Plus, before he meets the baby Jesus, the drummer boy is a misanthrope who hates all of humanity, which makes for a surprisingly entertaining character to follow around. Rankin/Bass was terrified of playing up the darker sides of its characters. It shouldn't have been.

4) The Year Without a Santa Claus (1974)

This is, like, 15 different specials awkwardly stitched together. That's normally a bad look for Rankin/Bass, but it works here, where the battles of the Miser brothers play nicely off Mrs. Claus's attempts to save the holiday, which dovetail perfectly with Santa's crisis of confidence. Sure, it doesn't make a lot of sense, but this is the studio at the peak of its imaginative powers.

3) The First Christmas: The Story of the First Christmas Snow (1975)

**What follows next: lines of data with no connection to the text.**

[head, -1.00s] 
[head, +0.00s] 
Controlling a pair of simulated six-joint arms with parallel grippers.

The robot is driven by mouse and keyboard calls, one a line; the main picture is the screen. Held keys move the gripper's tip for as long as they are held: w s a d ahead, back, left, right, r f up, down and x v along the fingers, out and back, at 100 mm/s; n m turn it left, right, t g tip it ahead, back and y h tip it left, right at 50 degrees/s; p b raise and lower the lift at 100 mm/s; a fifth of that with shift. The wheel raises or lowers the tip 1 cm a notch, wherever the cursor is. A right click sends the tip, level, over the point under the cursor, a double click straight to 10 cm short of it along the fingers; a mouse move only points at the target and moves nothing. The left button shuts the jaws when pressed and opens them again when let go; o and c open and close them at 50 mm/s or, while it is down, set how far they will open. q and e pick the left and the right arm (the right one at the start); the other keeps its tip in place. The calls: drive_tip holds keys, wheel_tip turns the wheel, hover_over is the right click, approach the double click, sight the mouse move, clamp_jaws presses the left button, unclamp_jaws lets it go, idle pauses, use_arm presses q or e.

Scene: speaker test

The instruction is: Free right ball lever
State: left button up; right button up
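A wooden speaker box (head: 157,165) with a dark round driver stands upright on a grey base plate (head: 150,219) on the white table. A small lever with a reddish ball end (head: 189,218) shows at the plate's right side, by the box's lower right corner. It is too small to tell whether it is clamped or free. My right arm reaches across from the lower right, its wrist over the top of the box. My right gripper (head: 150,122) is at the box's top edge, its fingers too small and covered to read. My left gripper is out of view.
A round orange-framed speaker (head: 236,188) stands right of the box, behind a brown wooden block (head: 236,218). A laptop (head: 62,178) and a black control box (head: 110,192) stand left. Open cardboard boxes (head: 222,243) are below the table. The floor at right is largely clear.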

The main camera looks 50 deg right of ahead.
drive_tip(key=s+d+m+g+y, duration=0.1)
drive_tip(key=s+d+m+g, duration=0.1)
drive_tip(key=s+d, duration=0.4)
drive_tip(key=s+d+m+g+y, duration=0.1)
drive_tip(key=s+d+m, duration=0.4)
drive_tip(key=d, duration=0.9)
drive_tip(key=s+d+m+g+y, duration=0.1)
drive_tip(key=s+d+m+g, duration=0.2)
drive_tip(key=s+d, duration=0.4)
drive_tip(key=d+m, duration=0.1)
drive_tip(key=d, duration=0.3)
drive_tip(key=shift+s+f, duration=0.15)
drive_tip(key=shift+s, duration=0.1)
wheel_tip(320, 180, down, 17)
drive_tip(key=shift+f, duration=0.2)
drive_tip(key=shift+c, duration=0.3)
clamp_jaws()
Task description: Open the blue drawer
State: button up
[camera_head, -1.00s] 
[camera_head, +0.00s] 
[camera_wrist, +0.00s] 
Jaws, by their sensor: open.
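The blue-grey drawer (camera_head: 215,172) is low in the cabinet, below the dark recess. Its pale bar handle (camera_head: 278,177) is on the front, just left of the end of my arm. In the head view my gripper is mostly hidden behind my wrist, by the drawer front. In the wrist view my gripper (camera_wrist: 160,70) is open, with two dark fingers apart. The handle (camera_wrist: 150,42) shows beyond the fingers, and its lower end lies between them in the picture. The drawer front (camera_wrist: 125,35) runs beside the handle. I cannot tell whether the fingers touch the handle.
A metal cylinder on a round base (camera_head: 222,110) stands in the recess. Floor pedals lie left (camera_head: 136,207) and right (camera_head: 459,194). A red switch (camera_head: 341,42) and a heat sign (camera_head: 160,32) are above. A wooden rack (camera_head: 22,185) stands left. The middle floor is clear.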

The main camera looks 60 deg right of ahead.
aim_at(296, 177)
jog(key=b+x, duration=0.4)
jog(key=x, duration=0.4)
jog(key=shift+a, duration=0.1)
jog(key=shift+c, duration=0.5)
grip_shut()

The overly redundant title is the worst thing about this one, which features Angela Lansbury as a nun who takes a young shepherd struck blind by lightning under her wing as Christmas rolls around. What the special loses because of its melodramatic climax it gains from sheer simplicity. Instead of trying to graft a whole bunch of ideas together, this tells one small story, and it's all the better for it.

2) Rudolph the Red-Nosed Reindeer (1964)

I used to maintain this special was overrated as Christmas specials go. I no longer do so after having watched Rankin/Bass's entire output.

1) Santa Claus Is Comin' to Town (1970)

Everything Rankin/Bass did works perfectly here. The guest voice (Fred Astaire) is dead on. The filling in of mythology around a holiday figure is just great. And even the song the special builds toward is one of the better Santa Claus songs out there. In a way, most of the specials after this one were Rankin/Bass's attempts to remake something that had been so good from the first.

The studio should have quit while it was ahead.